Or, that is at least until we recognize what this changed type of consumerism actually mean for the most often deeply exploited, precarious carrier workers of course, or until we have to become a delivery worker ourselves in order to survive on minimal wages. By then, this type of shopping becomes deeply unattractive, especially when the consequences of it mean the end of the picturesque restaurant on the corner or the close-by tobacco shop owner who used to give away samples of candy to cute kids.

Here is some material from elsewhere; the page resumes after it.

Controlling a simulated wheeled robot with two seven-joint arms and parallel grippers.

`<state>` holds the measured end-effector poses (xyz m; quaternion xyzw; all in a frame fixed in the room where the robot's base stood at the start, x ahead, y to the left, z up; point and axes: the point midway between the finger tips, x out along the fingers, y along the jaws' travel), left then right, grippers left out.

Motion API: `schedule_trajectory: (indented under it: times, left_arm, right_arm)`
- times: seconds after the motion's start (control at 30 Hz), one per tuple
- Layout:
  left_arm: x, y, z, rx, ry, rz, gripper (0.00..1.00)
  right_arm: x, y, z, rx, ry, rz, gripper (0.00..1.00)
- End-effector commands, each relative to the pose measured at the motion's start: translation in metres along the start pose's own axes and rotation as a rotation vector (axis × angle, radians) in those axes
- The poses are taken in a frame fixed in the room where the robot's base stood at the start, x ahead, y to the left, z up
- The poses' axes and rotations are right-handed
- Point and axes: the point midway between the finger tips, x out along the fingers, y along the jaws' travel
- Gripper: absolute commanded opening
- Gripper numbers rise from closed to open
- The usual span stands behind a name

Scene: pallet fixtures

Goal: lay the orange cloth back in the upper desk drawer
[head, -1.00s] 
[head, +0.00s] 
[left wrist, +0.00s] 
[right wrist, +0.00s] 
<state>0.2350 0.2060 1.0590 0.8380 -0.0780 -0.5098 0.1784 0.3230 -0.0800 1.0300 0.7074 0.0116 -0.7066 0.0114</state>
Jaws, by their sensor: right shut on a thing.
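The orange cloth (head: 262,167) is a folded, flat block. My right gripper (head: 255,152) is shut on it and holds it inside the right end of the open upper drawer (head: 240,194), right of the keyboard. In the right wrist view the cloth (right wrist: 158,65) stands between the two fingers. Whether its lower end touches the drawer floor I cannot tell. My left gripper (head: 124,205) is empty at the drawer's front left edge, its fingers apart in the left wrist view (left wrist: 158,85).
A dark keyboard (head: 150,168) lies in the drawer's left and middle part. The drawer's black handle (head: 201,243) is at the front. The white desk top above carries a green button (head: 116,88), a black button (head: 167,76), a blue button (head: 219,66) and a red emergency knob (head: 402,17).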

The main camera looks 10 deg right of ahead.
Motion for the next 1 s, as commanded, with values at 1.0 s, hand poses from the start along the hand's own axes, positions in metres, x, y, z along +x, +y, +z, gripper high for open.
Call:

Certainly, no one seeks out to identify as a Luddite, but as the easing of lock-downs are on the horizon, it's essential to start imagining not only what changes in our lives are necessary but also what changes are desirable. It is easy to look at the type of streetlife portrayed by Alvestad in a slightly nostalgic and romantic light, but maybe that’s too easy? Maybe other options are more sustainable and still may offer the so important daily social aspect, especially for those who live alone. Alvestad offers no answers with his contemplative tableaus concerning the functions so essential for our habitat in the urban area. But he certainly triggers questions about what we really need to feel comfortable and satisfied, and how we may obtain it without causing environmental or exploitative harm?
The peep-holes Alvestad is offering us, are indeed just as reflexive as the window-panes in the very same paintings. They offer us a surface that catches us within our every day, socially distanced, path of capitalist realism. So, where do we go from here?